Extending K8S API - Custom Resource Definition (CRD)

The Kubernetes API has a solid core. We've seen some of the primitives like the pods, the services, the deployments. But the magic about this API is that we can extend it. We can extend this API on the fly, dynamically, without recompiling the code, without restarting the API server. It's really mind boggling. Third party resource which is renamed as Custom Resource Definition, or CRD.

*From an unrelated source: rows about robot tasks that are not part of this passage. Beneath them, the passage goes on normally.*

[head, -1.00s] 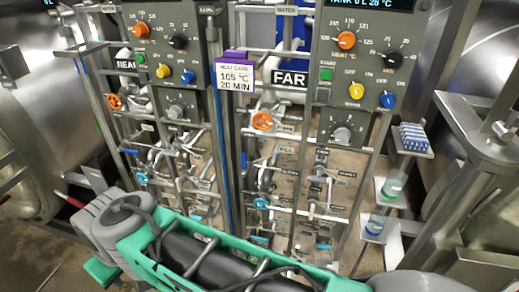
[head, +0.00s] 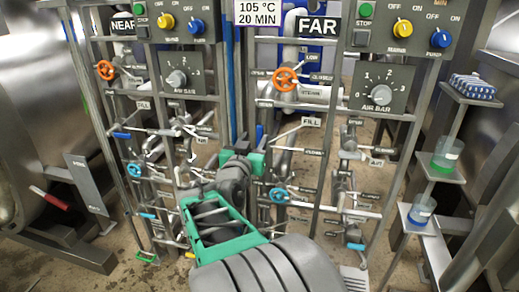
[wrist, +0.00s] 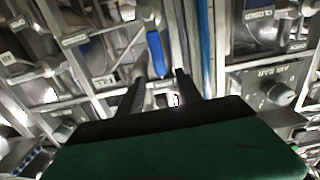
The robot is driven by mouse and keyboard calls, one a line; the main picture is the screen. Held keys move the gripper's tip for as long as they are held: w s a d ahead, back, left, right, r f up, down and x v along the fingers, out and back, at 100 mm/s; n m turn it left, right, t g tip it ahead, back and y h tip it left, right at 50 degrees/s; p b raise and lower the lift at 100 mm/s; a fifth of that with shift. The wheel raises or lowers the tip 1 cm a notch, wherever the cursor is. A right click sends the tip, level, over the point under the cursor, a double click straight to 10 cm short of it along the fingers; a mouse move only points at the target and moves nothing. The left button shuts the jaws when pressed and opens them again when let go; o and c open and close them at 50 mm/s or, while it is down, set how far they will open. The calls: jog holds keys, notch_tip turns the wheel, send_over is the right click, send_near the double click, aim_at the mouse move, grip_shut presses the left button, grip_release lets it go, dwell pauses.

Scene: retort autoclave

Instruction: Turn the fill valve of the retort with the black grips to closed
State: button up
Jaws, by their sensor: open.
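The FAR panel (head: 318,27) has a FILL label (head: 311,122) with a blue-gripped lever (head: 259,133) to its left, standing upright. The NEAR panel (head: 123,27) has its own FILL label (head: 143,104) and a blue lever (head: 122,135) lying flat. My gripper (head: 250,155) is close to the FAR panel's upright blue lever, just below it in the head view. In the wrist view my gripper (wrist: 160,72) is open, its dark fingers pointing at a blue grip (wrist: 157,55) that shows between their tips. I cannot tell whether they touch. No black grips are distinguishable.
A red grip (head: 50,198) shows on the left vessel. Orange handwheels (head: 286,79), pipes and frame posts crowd around my gripper. An AIR BAR knob (head: 381,94) sits up right. Shelves with beakers (head: 447,154) stand at the right.

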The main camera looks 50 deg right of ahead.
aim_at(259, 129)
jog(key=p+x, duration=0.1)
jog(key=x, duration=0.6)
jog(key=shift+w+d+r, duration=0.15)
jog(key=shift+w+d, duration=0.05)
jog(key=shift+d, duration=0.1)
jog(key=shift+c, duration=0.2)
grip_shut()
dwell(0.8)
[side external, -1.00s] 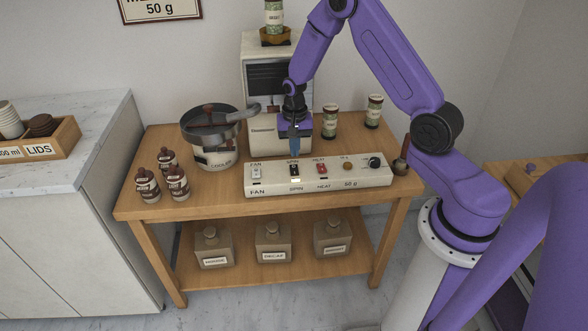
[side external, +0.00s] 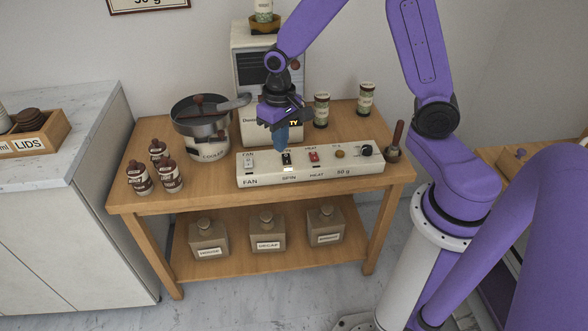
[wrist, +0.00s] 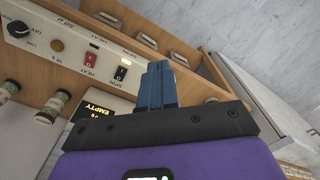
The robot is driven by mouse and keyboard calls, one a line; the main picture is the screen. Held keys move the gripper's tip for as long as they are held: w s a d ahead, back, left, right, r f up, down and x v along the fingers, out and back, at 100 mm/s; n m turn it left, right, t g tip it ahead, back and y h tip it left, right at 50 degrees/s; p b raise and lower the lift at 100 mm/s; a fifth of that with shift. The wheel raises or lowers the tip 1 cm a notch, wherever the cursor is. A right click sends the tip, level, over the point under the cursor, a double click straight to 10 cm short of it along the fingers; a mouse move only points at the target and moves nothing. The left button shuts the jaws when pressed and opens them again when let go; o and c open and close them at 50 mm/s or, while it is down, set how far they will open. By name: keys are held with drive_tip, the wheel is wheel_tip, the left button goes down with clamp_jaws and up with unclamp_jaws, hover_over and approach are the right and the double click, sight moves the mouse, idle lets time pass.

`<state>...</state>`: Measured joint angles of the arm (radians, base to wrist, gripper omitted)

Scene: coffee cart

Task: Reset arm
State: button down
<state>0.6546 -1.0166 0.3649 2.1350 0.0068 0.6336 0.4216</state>
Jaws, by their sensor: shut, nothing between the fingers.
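My gripper (side external: 281,142) is shut and empty, with its blue fingers pointing down just above the white control panel (side external: 340,170). The fingertips are near the black SPIN switch (side external: 287,159); I cannot tell whether they touch it. In the wrist view the closed blue fingers (wrist: 156,72) appear beside the black SPIN switch (wrist: 121,72). The red HEAT switch (side external: 314,157) is to its right in the side view, and the pale FAN switch (side external: 249,160) to its left.
The cooler pot (side external: 207,130) stands left of the panel, with several brown bottles (side external: 168,178) nearby. The roaster (side external: 245,70) stands behind my gripper. Two labelled jars (side external: 321,111) are at the back right. A brown-handled tool (side external: 395,140) stands at the panel's right end.

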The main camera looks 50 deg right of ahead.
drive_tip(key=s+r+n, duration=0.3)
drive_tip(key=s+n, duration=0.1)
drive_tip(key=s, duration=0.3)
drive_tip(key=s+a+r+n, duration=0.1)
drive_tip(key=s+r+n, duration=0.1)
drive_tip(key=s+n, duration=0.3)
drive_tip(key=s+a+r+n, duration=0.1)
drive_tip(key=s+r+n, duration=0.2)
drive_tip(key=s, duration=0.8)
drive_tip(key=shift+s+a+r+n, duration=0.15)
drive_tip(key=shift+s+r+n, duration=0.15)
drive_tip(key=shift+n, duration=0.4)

apiVersion: apiextensions.k8s.io/v1beta1

kind: CustomResourceDefinition

metadata:

name: databases.foo.bar

spec:

group: foo.bar

version: v1

scope: Namespaced

names:

plural: databases

singular: database

kind: DataBase

shortNames:

- db

kubectl create -f crd.yml - Create CRD

kubectl get crd - Get the CRD

Create Manifest for CRD

apiVersion: foo.bar/v1

kind: DataBase

metadata:

name: my-db

spec:

type: mysql

kubectl create -f my-crd.yml - Create the new object using CRD

kubectl get db - Get the newly created db

kubectl get my-db -o yml - Will get you the manifest of the db

We have extended the Kubernetes API on the fly by defining a new resource type using Kubernetes manifest. Of course, now nothing's going to happen. That MySQL database that I want created-- it's not going to be created magically. But I now have an API endpoint, managed by Kubernetes. I have all the create, replays, update, delete, all the CRUD operations for that API endpoint. And I can now write an operator or a controller, which is going to watch this new end point. And when I create a database like my-new-db, my controller should now actually instantiate a mysql database. Now you also need to write a controller to actually do the work.